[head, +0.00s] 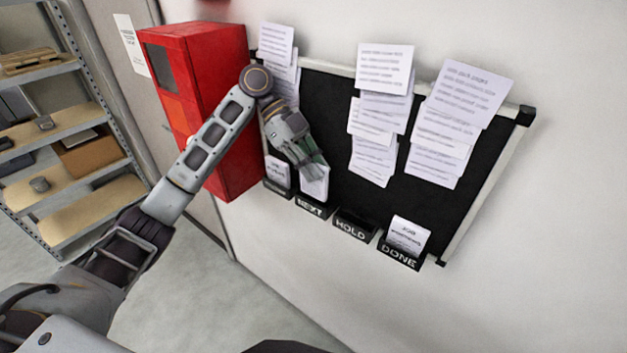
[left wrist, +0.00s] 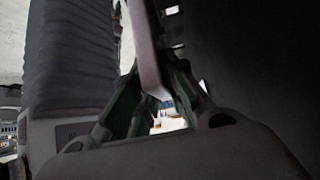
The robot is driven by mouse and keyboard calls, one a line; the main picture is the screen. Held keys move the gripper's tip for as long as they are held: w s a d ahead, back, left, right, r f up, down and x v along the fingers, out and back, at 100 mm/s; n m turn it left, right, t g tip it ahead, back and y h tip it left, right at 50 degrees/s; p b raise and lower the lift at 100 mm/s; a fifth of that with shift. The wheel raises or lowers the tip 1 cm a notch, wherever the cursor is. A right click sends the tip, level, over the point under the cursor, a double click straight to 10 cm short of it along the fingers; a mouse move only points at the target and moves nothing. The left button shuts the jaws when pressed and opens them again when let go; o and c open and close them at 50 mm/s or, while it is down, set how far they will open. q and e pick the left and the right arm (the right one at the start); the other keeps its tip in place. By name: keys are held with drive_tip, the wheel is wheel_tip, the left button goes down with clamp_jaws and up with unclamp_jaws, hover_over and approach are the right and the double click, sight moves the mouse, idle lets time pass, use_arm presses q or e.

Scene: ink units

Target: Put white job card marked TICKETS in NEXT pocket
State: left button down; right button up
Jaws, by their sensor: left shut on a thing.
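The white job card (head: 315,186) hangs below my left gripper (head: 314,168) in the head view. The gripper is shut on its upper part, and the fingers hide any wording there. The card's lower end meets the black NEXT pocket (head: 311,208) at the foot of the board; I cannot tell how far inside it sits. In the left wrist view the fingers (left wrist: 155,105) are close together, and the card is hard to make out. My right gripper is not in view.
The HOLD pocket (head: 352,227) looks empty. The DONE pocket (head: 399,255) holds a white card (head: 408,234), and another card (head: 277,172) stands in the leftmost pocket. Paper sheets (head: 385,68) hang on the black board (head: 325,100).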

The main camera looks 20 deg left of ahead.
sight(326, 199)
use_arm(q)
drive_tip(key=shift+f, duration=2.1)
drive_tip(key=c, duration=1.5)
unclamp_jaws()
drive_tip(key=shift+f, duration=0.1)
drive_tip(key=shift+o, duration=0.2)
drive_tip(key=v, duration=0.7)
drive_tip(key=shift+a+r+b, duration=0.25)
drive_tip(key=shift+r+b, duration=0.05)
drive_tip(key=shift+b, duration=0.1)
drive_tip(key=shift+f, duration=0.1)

________________________

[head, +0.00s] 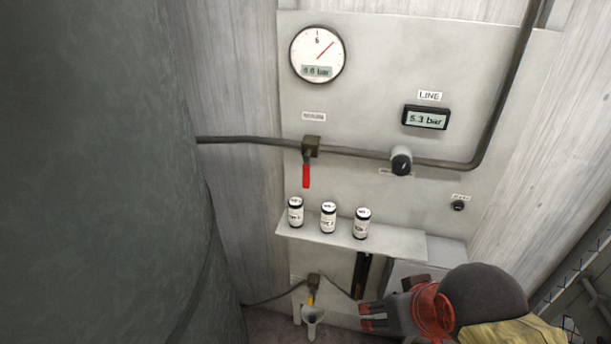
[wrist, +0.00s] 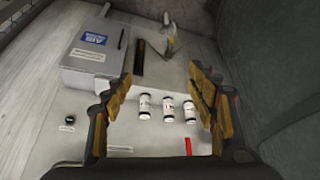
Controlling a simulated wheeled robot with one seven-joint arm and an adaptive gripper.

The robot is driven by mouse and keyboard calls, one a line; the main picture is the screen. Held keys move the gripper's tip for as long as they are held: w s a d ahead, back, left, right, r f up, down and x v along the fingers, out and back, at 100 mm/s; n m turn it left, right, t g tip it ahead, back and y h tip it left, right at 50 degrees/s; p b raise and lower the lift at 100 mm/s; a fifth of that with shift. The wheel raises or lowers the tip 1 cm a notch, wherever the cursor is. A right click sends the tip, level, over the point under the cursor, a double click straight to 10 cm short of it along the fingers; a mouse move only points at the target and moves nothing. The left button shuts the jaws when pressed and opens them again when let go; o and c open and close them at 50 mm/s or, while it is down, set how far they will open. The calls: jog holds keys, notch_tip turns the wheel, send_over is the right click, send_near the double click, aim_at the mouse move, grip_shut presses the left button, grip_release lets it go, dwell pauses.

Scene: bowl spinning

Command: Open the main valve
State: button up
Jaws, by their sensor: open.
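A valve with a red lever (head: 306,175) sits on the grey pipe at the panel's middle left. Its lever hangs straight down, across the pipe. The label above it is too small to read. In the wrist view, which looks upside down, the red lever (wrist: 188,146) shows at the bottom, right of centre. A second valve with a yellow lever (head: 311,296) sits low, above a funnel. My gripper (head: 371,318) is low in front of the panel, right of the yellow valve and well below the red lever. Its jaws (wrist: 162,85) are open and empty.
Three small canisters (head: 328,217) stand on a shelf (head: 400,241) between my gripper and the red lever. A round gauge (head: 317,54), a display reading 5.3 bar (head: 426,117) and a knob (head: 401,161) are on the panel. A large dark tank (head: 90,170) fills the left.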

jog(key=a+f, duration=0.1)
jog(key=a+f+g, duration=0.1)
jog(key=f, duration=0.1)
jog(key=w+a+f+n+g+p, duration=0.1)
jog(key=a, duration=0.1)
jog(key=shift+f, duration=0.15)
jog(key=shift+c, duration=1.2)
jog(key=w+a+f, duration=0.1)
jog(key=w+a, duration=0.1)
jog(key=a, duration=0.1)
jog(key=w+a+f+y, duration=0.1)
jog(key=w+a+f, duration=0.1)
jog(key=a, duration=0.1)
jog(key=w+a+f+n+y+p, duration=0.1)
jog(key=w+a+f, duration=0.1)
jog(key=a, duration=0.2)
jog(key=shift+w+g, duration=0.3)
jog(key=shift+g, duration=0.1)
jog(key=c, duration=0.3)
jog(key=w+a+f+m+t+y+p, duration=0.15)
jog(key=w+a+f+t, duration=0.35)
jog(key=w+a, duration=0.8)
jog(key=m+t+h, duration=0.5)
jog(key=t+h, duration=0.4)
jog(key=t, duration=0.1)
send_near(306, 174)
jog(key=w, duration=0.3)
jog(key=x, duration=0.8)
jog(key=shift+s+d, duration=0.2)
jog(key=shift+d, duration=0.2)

________________________

Copy every line of the records above that holds the word "State".

State: left button down; right button up
State: button up

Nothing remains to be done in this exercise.